Denmark’s ambassadors: base concerns

More women are attaining ambassadorial rank these days and the number posted to Denmark has greatly increased

Exactly a quarter of Denmark’s ambassadors posted to overseas missions are female following the most recent reshuffle at the beginning of 2018, which included 50 changes and a net gain of two.

Denmark continues to trail its Nordic cousins, for which the average is 36 percent. Finland leads the way with 44 percent, according to 2017 figures reported by the University of Gothenburg, followed by Sweden (40) and Norway (33).

It is well above the European average of 14 percent – a rate a long way behind Oceania (25), North (25) and South America (18), and Africa (17), but well clear of Asia (10) and the Middle East (6).

Six in, two out
Last year saw a huge surge in the number of female ambassadors based in Denmark. Six replaced male counterparts to represent Australia, China, Austria, Norway, Luxembourg and the USA.

There were also new female ambassadors from Luxembourg, China and Austria as well (photos: Hasse Ferrold)


In contrast, only two male ambassadors, Finland and Egypt, took over from female incumbents. Additionally, Ghana, Burkina Faso (both after fairly long gaps) and Morocco again opted for female ambassadors, as did the UAE when it opened its first ever embassy in Denmark.

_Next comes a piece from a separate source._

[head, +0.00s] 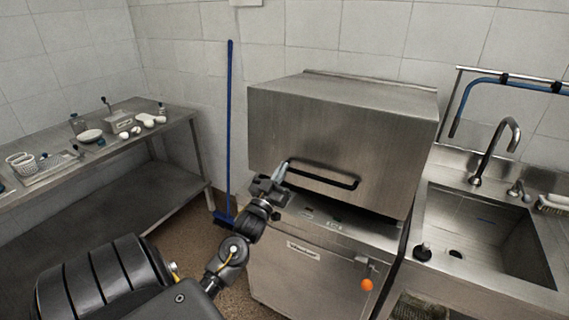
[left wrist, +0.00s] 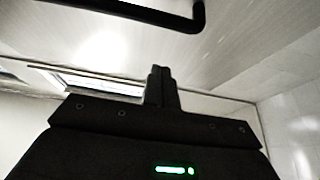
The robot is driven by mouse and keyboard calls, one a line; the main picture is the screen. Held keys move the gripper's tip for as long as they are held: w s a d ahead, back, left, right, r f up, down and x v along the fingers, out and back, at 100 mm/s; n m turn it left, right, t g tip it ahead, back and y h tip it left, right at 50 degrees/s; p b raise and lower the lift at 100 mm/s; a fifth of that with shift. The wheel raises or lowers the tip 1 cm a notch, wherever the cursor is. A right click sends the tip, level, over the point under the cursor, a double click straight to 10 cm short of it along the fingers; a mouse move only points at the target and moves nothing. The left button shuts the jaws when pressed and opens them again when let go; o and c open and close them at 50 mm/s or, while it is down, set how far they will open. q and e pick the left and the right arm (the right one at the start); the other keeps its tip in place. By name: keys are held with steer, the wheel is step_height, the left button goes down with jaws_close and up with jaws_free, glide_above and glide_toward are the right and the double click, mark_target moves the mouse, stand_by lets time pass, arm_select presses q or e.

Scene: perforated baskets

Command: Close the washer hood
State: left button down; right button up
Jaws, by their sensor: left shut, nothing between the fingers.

It remains to be seen whether Serbia will continue with another female ambassador, but as things stand at the beginning of February, the percentage of female ambassadors has risen from 22.8 percent at the beginning of 2017 to 26.7 at the start of 2018.

The female rate is also pretty healthy outside Denmark, where 32 percent of the 75 ‘Danish’ ambassadors posted in cities such as Stockholm, Brussels and London are female.

Stockholm’s stranglehold
With 107 ambassadors based in Stockholm, compared to Denmark’s 71, Oslo’s 69 and Finland’s 65, the Swedish capital is clearly the most popular Nordic city from which to oversee regional relations.

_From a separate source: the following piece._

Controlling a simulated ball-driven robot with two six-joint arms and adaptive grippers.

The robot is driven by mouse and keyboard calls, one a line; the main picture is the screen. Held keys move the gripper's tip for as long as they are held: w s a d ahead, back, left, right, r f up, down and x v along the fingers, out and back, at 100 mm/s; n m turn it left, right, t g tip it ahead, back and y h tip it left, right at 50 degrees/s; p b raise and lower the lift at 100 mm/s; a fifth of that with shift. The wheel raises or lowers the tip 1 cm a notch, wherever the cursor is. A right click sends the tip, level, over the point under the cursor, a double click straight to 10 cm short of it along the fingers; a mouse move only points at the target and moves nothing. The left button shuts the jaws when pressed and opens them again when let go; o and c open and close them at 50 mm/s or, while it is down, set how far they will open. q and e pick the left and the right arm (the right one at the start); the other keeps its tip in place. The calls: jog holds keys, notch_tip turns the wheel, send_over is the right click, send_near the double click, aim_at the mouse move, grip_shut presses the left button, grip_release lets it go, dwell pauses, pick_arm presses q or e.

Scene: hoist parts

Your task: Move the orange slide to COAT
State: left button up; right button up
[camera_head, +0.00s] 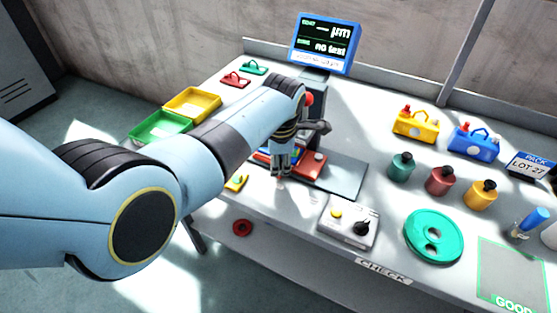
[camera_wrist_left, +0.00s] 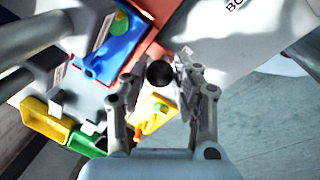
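My left gripper (camera_head: 281,172) points down over the gauge stand on the table; it also shows in the left wrist view (camera_wrist_left: 160,70). Its two fingers are apart, with a dark round knob (camera_wrist_left: 159,74) seen between the tips; I cannot tell whether they touch it. A yellow-orange piece (camera_wrist_left: 155,115) shows behind the fingers in the wrist view, partly hidden. I cannot tell whether it is the orange slide. No COAT mark is clearly readable. The screen (camera_head: 325,45) stands above the stand. My right gripper is not in view.
A red block (camera_head: 311,170) is beside the fingers. A control box (camera_head: 347,222) with a black knob stands in front. Yellow (camera_head: 193,104) and green (camera_head: 160,127) trays lie at the left. Bottles and a teal disc (camera_head: 434,236) stand at the right.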

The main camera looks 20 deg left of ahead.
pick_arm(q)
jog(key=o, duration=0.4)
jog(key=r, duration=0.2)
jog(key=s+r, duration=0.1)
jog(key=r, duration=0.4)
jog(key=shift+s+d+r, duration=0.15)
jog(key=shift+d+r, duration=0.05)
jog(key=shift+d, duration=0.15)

Some 24 ambassadors based in Stockholm are also responsible for Danish affairs, compared to just eight in Copenhagen who oversee Swedish matters.

The next most popular city for overseeing Danish affairs is London (20), followed by Berlin (14), Brussels (10), Oslo and The Hague (3 each), Paris (2), and Helsinki and Dublin (1 each). A further three are home-based.

In contrast, 11 of the ambassadors based in Denmark are responsible for Norwegian affairs, while nine are responsible for Finnish matters.

Mostly reciprocal
Very few European countries oversee their Danish affairs from another country. In total, there are 37 European ambassadors in Denmark. In contrast, perhaps with an eye on emerging markets in Africa and Asia, Denmark has 32 ambassadors in Europe.

Africa (14) and Asia (20) accordingly have more Danish ambassadors than their respective 11 and 15 representatives in Denmark, while the Americas (7) have two fewer.

The countries with Danish ambassadors that don’t have an ambassador based in Denmark are: Ukraine, Afghanistan, Lebanon, Malaysia, Myanmar, the Philippines, Singapore, Ethiopia, Kenya, Mali, Mozambique, Nigeria, Tanzania and Colombia.

And the countries with an ambassador based in Denmark that don’t have a Danish ambassador are: Armenia, Bosnia and Herzegovina, Georgia, Macedonia, Slovakia, Slovenia, Iraq, the Ivory Coast, Niger, Libya, Venezuela, Bolivia and Cuba.

At the time of going to press, Serbia and Mexico were in between ambassadors.